Quote the whole listing exactly. Leave the pictures out of your copy.
>> start
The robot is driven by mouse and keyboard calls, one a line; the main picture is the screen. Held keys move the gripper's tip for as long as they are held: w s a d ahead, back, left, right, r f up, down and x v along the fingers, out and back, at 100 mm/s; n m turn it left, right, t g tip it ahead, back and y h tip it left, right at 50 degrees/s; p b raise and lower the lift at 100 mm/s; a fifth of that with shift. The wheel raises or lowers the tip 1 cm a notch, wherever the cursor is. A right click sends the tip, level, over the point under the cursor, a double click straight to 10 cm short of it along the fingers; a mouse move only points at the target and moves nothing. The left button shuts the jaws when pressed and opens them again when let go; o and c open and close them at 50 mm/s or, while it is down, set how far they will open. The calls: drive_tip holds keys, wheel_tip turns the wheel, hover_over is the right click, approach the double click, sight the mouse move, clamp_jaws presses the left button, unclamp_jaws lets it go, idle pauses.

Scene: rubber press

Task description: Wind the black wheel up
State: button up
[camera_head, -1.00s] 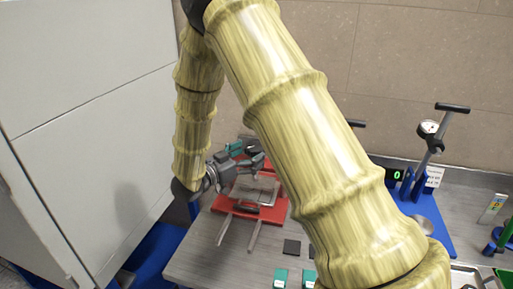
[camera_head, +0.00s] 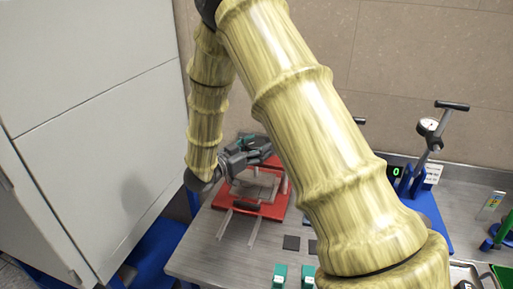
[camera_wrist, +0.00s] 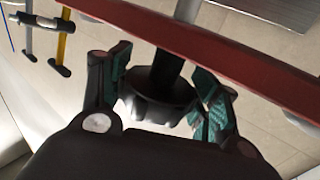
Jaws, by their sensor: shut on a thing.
>> end
Exercise result
The robot is driven by mouse and keyboard calls, one a line; the main picture is the screen. Held keys move the gripper's tip for as long as they are held: w s a d ahead, back, left, right, r f up, down and x v along the fingers, out and back, at 100 mm/s; n m turn it left, right, t g tip it ahead, back and y h tip it left, right at 50 degrees/s; p b raise and lower the lift at 100 mm/s; a fifth of that with shift. The wheel raises or lowers the tip 1 cm a notch, wherever the cursor is. A right click sends the tip, level, over the point under the cursor, a double click straight to 10 cm short of it along the fingers; a mouse move only points at the target and moves nothing. The left button shuts the jaws when pressed and opens them again when let go; o and c open and close them at 50 mm/s or, while it is down, set how far they will open. The calls: drive_tip holds keys, wheel_tip turns the wheel, hover_over is the right click, approach the double click, sight the mouse move, clamp_jaws presses the left button, unclamp_jaws lets it go, idle pauses.

Scene: rubber press

Task description: Wind the black wheel up
State: button up
[camera_head, -1.00s] 
[camera_head, +0.00s] 
[camera_wrist, +0.00s] 
Jaws, by their sensor: shut on a thing.

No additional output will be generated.